We do this all the time, even when we ostensibly vote Republicans into the Senate: always Democrats for the House and the Republicans in the Senate, so liberal on most critical issues they may as well be Democrats; at the same time, electing a divided government at the very least statewide and locally. Yet what Washington does has a direct bearing on the state of Maine more often than most people may realize. Things just get worse over time, even when they improve locally for a short time, just until the next statewide election when we undo the little good we did in the first place, and then we begin the rigmorale all over again, generation after generation. Some say it is smart to hedge your bets by splitting your vote; only if you don't wisely consider all the implications, given the worst of human nature on steroids, which is what government has come to mean.

I believe that this contrarian mindset stems from a lack of God's grace over all. Until quite recently we had a series of bishops who were so enamored with the "Spirit of Vatican II" that they overlooked or dismissed the Spirit of Vatican I and all the other dogmatic counsels and brought disarray to the Catholic people of Maine who see nothing wrong in claiming the mantle of Catholic while voting for the likes of Obama and renegade Catholics. Whether everyone else recognizes it or not, all grace to society comes through the Catholic Church as ordained by the very will of God. This is ontological and cannot, will not  ever be altered, it is immutable by Divine design. Thus, when the Church incurs the wrath of God through infidelity to Tradition, all of society suffers. The same loss of light that was and is the chastisement for wayward and or lax Catholics is also visited upon those who are not Catholic and may be otherwise innocent, much in the same way that God permits innocent children of alcoholic parents to suffer unduly, just as the punishment for Adam and Eve's sin, Original Sin, is inherited, with full penalty by all their descendents, to this very day, you and me and everyone else, too.

This is Addendum, Part 1.

Part 2 concerns marriage of same-sex couples. Some seem to think that my argument against adoption of children by same-sex couples was circular reasoning because one of my reasons was that they have little likelihood of marriage in the future. Those so making this case seemed to think that if they could marry, my reason would be negated. Not so. They forgot about the second part of the same statement, "possessing the attributes for marriage". Marriage is defined by God Who instituted it. It is "male and female". Period. This, too, is ontological, immutable. Assigning a legal fiction of "marriage" to those who assert a right to another arrangement is not only blasphemous for it flouts the very command of God, it insults human reason which is dependent on the light of Christ, Who is sovereign over all, no matter who refuses to accept this. This brings further wrath upon us and we lose what little right reason we may still possess as a society.

Actually, for faithful Catholics, what God commands is reason enough and requires no convincing. For those who reject the sovereignty of the only God Who is, reasoning will have little influence, even where reasoning is unassailable; anyone so far gone as to reject the natural law or to try to rewrite it in their own image, is already too debauched to be much persuaded in the first place, for they have eyes that no longer see but what they want to see and ears that no longer hear but the sound of their own nightmarish dreams.

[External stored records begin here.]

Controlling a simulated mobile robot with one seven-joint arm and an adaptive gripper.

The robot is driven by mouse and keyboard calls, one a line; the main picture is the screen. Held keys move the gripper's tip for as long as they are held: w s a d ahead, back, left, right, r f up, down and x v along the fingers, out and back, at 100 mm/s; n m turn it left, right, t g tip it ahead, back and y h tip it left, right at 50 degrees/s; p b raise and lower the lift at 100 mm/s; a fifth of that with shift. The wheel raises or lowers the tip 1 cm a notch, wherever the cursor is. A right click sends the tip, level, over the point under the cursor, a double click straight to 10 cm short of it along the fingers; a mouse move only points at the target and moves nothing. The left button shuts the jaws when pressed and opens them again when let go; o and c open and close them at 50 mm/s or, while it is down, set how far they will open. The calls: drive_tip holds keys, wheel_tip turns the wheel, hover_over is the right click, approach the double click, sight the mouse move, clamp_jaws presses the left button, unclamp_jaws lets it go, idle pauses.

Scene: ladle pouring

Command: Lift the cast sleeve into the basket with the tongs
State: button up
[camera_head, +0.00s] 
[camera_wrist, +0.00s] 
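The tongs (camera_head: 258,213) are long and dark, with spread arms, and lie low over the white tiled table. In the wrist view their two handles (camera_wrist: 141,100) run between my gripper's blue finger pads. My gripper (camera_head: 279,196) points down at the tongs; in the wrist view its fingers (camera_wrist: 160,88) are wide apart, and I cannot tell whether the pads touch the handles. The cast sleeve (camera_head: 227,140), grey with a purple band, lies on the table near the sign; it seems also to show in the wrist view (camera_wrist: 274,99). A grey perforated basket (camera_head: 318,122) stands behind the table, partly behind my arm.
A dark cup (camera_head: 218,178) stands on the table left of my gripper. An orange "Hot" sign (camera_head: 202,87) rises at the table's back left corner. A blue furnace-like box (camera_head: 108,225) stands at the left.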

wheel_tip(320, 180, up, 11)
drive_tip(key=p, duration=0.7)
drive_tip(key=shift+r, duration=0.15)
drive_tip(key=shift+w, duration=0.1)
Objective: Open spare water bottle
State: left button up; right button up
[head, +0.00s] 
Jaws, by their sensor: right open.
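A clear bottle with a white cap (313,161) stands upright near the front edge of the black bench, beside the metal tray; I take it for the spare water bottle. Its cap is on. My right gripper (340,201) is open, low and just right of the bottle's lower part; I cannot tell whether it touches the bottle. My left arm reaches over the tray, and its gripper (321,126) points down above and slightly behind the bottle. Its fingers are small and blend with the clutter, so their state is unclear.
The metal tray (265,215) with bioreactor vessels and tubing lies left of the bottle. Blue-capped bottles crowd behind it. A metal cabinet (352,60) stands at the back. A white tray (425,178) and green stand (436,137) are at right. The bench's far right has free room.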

The heck with what is natural, it is the grotesquely abnormal and unnatural they seek above all things. For them it is right because they think it is right, not wrong because it actually is wrong, like spoiled children. This is the real circular reasoning.

Without the natural law as the underpinning for all human law, there is only the arbitrary will by those in power with nothing to stop them in their chosen trajectory of social and cultural suicide.  It is anything but humane and compassionate, for it is only the Truth that sets men free. It is this elementary, and if we do not give voice to this indispensable aspect of our inmost being, and uphold it with all our might, without compromise, we are deservedly doomed.